Hawaii and the U.S. Dept. of Energy have laid the groundwork for a program to transform the island state from the nation’s most oil-dependent into one of the world’s first economies based primarily on clean energy. The program’s working groups are being organized, and “there will be real money spent this year,” says a source. The island nation of New Zealand already has inquired about the program.
The Hawaii Clean Energy Initiative will be a “critical demonstration and national test bed for the technologies that we seek to deploy at an unprecedented rate and scale,” says Alexander Karsner, DOE assistant secretary of energy efficiency and renewable energy. Karsner and Hawaii Gov. Linda Lingle (R) signed the HCEI memorandum of understanding on Jan. 28 in Honolulu.

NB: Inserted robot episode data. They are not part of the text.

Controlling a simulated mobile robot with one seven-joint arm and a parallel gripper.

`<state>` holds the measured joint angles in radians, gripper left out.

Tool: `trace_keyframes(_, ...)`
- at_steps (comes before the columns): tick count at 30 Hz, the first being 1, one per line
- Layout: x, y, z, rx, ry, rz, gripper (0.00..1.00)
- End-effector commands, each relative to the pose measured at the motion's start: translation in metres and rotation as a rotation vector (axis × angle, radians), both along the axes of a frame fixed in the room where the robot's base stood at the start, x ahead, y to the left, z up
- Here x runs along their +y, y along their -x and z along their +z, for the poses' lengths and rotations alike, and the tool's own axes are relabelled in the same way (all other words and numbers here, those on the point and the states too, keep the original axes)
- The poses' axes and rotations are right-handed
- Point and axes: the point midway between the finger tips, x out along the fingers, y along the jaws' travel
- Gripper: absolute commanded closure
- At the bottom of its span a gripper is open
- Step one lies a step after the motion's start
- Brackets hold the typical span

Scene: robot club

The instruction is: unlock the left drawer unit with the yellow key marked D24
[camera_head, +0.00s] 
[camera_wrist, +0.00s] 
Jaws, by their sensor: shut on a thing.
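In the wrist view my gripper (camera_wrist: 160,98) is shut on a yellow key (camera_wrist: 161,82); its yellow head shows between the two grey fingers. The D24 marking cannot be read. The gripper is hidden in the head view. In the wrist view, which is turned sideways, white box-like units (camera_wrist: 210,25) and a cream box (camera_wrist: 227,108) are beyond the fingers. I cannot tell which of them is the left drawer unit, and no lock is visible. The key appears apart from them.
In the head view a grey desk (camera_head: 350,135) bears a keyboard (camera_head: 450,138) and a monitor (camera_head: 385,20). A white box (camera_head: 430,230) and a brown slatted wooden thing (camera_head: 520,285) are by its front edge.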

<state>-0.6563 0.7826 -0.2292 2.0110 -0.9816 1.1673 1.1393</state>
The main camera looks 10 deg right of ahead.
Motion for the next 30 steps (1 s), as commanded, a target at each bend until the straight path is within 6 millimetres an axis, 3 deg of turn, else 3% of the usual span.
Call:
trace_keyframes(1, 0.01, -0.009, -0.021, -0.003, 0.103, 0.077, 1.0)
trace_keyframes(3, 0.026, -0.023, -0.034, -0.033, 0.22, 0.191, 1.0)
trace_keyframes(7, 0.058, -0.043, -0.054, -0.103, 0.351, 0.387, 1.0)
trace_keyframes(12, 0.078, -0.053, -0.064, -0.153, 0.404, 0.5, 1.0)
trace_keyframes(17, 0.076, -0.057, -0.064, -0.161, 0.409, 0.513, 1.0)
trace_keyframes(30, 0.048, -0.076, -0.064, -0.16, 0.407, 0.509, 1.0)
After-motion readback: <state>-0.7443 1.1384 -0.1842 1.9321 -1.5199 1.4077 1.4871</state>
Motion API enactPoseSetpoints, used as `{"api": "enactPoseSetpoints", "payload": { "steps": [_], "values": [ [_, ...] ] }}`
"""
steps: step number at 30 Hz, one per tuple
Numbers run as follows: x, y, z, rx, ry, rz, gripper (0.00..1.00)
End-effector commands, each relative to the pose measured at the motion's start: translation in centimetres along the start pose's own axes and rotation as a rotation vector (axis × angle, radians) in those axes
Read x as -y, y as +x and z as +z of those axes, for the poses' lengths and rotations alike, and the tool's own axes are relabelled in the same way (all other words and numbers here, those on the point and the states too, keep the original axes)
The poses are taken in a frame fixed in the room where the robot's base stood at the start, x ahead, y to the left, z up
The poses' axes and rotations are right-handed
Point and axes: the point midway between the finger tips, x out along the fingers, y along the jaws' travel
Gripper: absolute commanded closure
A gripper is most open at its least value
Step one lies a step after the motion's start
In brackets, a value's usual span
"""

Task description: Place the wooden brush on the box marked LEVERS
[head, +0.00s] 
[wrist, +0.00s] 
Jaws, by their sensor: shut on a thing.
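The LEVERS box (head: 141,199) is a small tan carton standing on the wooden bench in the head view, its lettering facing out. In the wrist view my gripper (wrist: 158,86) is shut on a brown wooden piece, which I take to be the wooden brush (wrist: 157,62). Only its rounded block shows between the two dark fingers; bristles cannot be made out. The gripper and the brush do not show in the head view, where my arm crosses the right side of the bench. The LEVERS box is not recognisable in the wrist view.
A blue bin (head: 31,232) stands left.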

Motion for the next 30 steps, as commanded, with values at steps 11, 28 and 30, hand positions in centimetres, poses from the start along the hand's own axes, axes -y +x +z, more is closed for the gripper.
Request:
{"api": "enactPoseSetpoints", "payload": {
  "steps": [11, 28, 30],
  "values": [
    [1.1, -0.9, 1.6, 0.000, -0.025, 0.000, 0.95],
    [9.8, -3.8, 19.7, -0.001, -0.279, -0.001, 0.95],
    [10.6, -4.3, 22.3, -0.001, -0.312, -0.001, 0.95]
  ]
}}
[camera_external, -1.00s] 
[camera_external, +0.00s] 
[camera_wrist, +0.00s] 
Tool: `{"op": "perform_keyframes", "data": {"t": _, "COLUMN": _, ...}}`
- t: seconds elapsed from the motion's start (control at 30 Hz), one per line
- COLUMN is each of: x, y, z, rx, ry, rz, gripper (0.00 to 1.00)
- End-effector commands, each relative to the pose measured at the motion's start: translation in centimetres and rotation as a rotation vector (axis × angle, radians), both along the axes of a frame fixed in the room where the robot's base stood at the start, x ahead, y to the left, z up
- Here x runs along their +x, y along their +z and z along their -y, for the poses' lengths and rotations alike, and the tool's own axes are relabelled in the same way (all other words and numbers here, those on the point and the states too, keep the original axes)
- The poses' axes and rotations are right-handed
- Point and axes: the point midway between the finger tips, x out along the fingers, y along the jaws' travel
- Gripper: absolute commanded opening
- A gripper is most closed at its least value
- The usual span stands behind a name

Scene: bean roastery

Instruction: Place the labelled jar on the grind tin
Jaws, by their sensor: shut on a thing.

Hawaii already is one of only three states, including California and New Jersey, that have set goals for greenhouse-gas emissions, says Theodore Peck, energy planning and policy branch chief in the state’s Dept. of Business, Economic Development and Tourism. The new program’s goal is to supply at least 70% of the state’s energy needs with renewable energy by 2030.
Hawaii now has the highest electricity and gasoline prices in the U.S., says Lingle. The average retail electricity price in 2006 in Hawaii was 20.72¢ per kilowatt-hour, 34% higher than prices in Massachusetts, the next-highest, according to the Energy Information Administration. Oil and coal-fueled power provided 92% of the state’s generation that year. Prices in some of the outer islands can be 30¢ to 40¢ per kwh, adds Peck.
Under HCEI, working groups of stakeholders will define the structural, technical, regulatory, financial and other barriers to be overcome. The groups will address energy efficiency in structures and communities, expanding generation with renewable energy, improvements in transmission, distribution, grid management and energy storage, and alternative transportation fuels and mass transit.
DOE is “giving thought” to putting HCEI’s model to work in U.S. island territories, says a DOE official.